▼▼▼

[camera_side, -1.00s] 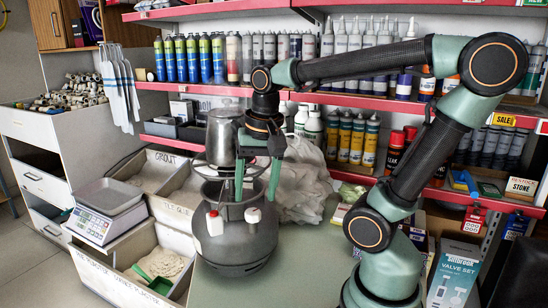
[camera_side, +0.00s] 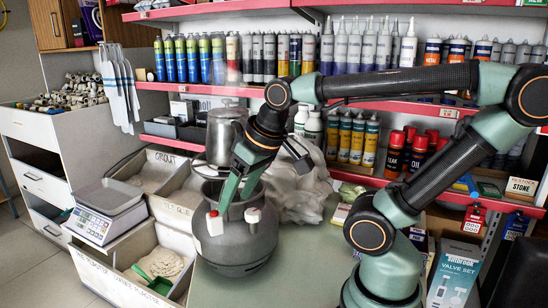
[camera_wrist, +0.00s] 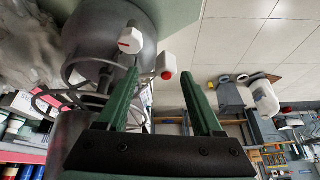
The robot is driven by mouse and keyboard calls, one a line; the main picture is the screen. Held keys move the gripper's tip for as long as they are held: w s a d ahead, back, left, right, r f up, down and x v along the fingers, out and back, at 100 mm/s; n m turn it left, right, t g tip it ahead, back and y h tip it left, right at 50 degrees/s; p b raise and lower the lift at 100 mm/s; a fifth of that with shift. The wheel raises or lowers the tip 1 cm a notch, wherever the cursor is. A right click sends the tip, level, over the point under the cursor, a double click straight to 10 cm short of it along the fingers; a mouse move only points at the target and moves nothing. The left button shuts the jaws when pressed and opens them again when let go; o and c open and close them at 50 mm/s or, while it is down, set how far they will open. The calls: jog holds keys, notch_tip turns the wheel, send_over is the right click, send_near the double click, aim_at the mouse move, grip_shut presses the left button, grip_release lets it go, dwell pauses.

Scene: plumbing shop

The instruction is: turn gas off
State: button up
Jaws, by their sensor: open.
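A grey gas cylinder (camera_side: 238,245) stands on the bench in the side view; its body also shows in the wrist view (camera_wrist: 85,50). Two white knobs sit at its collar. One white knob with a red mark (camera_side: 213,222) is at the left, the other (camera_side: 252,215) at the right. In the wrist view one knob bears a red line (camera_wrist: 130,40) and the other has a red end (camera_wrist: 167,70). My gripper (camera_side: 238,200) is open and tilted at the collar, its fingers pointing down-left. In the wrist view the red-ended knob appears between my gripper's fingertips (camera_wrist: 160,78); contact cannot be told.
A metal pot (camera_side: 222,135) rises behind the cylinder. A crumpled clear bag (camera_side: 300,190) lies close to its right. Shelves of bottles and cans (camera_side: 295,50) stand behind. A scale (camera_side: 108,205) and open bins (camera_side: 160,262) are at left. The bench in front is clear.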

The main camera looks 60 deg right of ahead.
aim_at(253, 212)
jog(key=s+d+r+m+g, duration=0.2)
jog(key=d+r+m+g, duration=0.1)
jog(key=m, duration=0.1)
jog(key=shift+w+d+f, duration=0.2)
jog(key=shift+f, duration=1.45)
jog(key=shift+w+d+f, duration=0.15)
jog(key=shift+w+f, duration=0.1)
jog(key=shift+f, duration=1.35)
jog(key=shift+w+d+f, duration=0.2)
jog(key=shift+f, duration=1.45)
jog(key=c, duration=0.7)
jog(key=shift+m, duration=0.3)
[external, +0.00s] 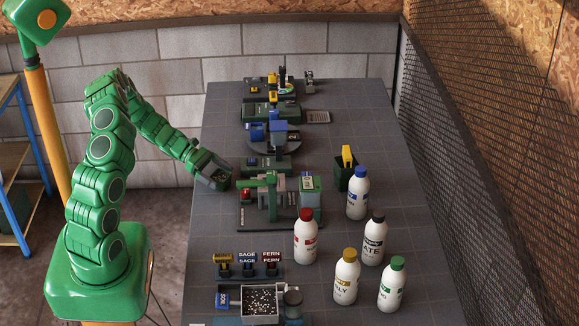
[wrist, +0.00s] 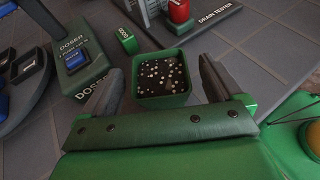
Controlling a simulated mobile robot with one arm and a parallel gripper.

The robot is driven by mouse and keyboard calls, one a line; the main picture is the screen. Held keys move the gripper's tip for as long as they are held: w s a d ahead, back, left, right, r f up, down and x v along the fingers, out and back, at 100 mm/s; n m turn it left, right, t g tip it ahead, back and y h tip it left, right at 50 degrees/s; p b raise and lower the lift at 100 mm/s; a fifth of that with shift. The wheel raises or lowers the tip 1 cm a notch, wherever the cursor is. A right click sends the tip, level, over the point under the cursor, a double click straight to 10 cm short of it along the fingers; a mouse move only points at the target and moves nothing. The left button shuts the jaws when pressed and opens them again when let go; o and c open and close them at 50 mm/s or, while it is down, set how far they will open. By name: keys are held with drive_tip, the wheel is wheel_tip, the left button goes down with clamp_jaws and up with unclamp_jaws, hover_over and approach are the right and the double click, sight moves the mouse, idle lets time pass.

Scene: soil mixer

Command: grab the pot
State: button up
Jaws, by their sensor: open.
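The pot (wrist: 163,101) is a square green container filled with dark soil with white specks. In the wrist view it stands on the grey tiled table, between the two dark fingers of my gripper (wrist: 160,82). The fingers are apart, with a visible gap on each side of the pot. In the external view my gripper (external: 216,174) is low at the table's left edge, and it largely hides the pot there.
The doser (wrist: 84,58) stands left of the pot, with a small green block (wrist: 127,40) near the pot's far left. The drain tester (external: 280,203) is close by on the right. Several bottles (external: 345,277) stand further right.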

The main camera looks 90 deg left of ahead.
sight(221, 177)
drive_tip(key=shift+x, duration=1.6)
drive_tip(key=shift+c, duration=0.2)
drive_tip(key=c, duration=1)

▲▲▲
▼▼▼

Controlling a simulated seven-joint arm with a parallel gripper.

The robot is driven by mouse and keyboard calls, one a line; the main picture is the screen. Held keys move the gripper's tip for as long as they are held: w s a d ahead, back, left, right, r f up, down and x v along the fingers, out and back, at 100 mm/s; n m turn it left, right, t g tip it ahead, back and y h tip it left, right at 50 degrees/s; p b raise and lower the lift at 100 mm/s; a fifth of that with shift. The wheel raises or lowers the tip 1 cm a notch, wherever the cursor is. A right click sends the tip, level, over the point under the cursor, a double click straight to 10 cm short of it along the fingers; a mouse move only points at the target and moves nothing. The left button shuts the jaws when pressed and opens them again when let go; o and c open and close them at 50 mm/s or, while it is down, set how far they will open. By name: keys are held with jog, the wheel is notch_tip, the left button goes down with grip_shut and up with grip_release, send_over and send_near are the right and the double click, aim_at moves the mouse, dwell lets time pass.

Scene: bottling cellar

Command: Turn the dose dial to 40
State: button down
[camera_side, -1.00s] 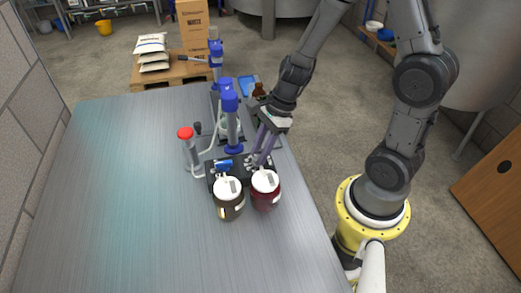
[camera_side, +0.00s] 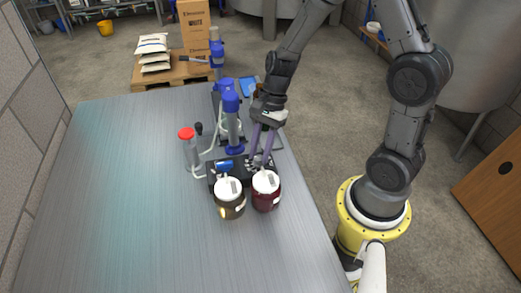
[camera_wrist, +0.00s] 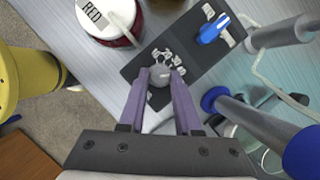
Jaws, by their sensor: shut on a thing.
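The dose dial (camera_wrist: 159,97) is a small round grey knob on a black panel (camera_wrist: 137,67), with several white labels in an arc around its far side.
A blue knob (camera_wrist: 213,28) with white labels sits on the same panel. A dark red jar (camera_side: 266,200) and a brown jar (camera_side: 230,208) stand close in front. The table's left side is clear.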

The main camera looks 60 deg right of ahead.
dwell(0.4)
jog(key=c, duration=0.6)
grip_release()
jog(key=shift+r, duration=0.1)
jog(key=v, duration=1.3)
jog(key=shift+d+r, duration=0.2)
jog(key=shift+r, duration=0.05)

▲▲▲
▼▼▼

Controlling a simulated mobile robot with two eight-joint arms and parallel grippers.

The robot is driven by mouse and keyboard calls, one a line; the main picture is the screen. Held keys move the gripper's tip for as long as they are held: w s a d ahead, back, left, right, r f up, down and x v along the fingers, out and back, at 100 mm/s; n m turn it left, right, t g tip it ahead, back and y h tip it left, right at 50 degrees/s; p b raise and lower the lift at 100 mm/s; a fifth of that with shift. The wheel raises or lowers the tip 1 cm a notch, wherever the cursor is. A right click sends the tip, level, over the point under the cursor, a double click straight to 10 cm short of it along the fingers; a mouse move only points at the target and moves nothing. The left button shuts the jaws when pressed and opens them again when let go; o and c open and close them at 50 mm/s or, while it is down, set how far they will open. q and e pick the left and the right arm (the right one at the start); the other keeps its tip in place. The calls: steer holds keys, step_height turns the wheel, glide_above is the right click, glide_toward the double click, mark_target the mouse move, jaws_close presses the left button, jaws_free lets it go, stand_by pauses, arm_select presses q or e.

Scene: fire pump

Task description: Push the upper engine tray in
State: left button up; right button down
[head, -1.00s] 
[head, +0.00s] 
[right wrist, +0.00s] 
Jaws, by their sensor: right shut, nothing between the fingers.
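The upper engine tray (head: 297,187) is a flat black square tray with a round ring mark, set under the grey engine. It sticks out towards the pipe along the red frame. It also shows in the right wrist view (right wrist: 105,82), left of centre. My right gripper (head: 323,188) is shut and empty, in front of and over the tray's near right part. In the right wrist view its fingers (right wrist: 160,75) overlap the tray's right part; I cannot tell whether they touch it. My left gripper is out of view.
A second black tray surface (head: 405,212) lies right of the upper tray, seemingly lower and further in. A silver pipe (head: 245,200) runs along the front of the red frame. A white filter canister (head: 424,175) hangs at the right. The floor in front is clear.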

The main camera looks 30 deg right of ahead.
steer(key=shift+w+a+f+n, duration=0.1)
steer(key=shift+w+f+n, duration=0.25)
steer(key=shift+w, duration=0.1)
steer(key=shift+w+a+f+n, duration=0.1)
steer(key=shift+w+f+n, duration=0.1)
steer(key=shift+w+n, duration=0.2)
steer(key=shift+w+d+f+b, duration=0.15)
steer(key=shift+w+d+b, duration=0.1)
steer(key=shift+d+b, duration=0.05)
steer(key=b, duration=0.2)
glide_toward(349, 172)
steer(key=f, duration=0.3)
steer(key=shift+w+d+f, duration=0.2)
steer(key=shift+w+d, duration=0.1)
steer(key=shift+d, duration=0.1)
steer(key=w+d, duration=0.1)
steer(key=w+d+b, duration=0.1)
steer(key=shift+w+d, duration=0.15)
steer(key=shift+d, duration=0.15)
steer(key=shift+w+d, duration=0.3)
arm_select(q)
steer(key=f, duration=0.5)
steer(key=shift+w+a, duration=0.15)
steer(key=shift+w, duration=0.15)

▲▲▲

> TASK STATEMENT
Search the lines for the word "Controlling" and report how many contain it, by number only.

> FULL OUTPUT
3